■ MATERIAL PROVIDED ■
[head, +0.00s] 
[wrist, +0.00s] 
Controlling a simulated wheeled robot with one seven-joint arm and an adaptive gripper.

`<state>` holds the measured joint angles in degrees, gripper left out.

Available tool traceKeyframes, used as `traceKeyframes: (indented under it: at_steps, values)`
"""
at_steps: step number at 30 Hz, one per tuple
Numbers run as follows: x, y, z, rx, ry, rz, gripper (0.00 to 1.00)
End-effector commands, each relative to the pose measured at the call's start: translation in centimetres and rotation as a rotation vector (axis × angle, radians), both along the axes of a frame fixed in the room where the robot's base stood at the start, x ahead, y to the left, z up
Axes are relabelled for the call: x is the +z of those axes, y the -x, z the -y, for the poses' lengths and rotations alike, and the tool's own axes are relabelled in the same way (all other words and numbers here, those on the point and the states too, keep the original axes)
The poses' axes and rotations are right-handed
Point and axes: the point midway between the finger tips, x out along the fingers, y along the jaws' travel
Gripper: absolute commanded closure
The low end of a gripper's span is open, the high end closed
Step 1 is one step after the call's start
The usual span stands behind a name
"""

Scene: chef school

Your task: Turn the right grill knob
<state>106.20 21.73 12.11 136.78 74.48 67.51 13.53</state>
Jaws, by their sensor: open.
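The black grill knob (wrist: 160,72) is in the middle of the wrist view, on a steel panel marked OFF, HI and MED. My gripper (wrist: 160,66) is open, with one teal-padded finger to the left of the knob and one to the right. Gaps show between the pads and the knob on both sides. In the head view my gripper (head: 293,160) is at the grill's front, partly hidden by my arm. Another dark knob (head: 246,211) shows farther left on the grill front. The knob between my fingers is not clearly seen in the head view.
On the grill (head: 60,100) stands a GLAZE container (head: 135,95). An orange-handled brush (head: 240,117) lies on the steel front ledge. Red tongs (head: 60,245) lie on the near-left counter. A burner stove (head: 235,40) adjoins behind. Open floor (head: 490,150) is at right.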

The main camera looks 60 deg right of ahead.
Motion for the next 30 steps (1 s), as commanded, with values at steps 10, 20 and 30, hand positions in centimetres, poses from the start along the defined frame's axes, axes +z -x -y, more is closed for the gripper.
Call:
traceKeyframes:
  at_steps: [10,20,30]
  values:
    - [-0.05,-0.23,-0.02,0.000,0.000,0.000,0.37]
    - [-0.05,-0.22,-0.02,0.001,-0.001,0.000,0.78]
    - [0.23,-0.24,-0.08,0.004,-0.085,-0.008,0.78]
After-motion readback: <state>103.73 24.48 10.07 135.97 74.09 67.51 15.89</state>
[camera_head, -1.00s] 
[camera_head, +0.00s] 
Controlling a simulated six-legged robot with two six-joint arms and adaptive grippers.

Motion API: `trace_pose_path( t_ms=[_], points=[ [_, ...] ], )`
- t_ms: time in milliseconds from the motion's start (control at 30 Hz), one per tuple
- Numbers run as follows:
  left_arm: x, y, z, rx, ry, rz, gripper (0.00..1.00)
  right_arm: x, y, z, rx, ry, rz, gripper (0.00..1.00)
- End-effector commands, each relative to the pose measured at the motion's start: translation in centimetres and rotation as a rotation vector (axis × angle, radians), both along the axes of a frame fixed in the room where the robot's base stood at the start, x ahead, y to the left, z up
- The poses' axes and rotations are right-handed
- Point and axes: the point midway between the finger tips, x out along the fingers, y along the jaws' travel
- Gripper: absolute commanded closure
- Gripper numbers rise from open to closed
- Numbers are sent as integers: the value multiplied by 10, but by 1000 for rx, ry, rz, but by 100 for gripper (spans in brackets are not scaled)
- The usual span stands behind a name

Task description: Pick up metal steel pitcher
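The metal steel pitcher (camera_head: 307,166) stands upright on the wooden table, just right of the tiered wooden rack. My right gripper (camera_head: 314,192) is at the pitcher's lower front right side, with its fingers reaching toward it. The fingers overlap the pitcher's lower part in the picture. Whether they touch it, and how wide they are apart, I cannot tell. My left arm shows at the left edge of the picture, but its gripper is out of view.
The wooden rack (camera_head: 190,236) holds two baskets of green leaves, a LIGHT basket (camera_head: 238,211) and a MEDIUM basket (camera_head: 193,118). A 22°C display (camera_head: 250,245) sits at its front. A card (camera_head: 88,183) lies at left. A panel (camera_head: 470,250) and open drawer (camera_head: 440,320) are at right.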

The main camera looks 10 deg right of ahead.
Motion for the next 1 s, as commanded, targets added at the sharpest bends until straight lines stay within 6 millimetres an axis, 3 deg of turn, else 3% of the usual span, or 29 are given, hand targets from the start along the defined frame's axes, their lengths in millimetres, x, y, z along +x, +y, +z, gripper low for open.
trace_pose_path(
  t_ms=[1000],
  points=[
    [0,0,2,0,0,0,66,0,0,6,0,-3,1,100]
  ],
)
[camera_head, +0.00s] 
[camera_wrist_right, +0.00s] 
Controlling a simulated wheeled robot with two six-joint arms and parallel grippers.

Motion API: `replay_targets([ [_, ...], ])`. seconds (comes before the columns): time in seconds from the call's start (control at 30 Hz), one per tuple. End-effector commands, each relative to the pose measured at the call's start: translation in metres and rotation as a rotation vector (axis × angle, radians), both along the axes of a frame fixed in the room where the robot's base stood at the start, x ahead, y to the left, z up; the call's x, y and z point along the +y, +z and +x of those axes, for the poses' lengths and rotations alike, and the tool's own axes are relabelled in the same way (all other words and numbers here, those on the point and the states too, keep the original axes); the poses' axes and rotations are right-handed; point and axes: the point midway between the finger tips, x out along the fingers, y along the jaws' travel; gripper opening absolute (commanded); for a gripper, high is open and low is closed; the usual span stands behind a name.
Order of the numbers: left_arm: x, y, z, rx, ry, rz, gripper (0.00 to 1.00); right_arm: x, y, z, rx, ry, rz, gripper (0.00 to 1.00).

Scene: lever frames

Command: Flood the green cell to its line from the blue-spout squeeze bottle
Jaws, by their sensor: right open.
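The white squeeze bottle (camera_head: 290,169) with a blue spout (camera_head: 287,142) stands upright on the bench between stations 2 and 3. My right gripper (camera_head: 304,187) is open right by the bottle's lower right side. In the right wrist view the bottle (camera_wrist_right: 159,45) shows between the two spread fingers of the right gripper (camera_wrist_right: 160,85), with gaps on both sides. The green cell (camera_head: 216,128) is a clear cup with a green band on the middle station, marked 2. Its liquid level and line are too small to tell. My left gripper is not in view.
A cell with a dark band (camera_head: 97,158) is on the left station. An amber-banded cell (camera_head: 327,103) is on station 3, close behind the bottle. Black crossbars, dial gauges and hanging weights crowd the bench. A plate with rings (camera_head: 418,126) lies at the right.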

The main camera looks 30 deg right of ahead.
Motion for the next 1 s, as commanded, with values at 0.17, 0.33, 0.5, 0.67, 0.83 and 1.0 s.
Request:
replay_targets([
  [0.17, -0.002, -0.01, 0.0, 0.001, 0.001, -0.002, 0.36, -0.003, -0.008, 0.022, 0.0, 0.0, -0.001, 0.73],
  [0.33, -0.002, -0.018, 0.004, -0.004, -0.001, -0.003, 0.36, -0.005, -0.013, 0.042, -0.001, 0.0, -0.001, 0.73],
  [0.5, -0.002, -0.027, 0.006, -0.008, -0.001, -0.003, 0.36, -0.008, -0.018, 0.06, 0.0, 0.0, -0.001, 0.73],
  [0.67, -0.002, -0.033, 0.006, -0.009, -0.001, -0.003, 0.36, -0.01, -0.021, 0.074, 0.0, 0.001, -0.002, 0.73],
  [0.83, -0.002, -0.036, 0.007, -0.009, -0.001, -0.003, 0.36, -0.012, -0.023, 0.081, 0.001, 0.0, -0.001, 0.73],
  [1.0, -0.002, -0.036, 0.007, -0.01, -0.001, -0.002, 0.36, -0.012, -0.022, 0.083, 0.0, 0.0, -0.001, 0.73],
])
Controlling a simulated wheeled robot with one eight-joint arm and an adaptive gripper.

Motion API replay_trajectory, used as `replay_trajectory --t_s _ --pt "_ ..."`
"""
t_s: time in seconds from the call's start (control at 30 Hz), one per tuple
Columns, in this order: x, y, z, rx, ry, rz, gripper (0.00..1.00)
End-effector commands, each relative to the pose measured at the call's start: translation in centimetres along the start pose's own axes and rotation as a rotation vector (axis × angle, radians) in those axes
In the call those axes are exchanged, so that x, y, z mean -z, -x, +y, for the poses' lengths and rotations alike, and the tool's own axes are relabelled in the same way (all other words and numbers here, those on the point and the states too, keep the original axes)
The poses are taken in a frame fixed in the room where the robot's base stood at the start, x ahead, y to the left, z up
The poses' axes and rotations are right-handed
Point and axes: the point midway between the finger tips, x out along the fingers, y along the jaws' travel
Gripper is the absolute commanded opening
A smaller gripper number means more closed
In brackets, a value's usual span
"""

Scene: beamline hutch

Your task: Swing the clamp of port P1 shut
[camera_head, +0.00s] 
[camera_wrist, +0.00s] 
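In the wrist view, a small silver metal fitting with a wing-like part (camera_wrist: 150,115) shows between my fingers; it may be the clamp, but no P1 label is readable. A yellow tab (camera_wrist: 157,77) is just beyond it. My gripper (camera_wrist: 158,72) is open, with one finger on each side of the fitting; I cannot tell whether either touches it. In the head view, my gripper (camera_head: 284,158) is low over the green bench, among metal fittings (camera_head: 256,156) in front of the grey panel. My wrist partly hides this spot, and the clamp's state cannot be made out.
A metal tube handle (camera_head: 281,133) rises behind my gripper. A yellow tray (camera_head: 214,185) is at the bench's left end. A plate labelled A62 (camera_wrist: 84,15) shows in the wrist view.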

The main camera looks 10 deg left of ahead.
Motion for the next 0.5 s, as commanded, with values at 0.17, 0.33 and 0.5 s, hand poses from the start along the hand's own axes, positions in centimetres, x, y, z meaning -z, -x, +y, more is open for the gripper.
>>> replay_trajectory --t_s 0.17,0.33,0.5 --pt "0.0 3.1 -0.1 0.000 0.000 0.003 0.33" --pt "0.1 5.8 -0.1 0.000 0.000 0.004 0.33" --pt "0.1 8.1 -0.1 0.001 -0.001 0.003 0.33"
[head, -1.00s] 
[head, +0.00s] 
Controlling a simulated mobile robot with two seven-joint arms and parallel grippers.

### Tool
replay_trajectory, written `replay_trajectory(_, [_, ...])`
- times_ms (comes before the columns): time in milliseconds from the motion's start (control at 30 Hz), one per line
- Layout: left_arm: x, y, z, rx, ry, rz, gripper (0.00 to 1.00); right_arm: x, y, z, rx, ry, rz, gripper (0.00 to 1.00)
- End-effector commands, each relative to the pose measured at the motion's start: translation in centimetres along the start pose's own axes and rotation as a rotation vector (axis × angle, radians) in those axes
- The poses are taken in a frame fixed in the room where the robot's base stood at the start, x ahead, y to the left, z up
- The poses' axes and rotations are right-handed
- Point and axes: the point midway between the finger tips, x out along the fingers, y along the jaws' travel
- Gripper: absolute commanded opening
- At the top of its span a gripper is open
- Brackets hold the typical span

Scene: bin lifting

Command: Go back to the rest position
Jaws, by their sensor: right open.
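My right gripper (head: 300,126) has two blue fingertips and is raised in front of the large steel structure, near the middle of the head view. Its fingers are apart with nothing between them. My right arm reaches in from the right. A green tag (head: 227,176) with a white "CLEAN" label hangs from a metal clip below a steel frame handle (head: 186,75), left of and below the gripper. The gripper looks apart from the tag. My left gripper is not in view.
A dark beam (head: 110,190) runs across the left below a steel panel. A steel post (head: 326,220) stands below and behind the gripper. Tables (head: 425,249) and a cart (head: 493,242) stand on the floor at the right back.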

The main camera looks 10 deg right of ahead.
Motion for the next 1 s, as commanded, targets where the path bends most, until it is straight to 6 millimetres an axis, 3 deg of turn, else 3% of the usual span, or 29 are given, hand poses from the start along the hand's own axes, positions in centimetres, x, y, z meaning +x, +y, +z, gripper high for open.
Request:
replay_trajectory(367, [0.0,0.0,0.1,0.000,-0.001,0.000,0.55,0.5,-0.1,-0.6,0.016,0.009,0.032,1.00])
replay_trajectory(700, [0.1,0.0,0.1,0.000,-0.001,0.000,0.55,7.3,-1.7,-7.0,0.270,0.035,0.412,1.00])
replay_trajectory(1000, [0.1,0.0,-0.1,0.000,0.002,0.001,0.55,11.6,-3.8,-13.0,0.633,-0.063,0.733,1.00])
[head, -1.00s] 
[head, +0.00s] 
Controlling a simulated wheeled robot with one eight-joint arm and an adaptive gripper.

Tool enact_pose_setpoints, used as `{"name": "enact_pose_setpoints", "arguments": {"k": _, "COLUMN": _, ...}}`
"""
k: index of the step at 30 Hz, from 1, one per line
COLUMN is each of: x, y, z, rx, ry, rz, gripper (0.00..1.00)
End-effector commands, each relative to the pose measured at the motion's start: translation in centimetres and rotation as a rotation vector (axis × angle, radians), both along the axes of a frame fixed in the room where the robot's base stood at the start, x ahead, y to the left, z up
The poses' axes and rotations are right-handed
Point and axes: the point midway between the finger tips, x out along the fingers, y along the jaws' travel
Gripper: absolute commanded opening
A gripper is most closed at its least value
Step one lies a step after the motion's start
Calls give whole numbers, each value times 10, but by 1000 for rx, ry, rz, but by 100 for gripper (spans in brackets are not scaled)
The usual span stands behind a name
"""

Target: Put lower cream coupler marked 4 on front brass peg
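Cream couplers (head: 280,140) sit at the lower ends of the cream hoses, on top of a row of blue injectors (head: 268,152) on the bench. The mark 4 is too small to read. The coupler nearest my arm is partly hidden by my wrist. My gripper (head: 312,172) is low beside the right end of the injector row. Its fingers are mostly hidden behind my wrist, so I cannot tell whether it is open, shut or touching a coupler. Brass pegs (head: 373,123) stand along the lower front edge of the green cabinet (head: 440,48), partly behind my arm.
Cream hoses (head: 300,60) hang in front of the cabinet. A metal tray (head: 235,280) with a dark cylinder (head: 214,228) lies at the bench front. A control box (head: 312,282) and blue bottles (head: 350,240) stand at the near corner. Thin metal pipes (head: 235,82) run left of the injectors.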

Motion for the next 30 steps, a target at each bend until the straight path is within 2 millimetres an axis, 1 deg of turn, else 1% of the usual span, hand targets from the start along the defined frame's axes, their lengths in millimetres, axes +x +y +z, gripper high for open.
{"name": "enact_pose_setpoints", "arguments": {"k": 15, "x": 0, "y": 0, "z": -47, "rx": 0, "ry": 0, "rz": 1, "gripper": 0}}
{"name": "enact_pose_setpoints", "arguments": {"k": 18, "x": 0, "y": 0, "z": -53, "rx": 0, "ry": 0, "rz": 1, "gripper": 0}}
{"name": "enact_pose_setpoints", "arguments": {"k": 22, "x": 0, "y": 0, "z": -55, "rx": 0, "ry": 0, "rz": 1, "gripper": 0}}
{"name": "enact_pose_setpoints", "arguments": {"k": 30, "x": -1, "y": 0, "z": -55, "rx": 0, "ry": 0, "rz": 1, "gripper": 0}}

■ WRITTEN TASK ■
Return, unchanged, the run of lines above that opens with the line containing "Scene: lever frames" and closes with the line containing "Command: Flood the". Include both.

■ EXERCISE RESPONSE ■
Scene: lever frames

Command: Flood the green cell to its line from the blue-spout squeeze bottle

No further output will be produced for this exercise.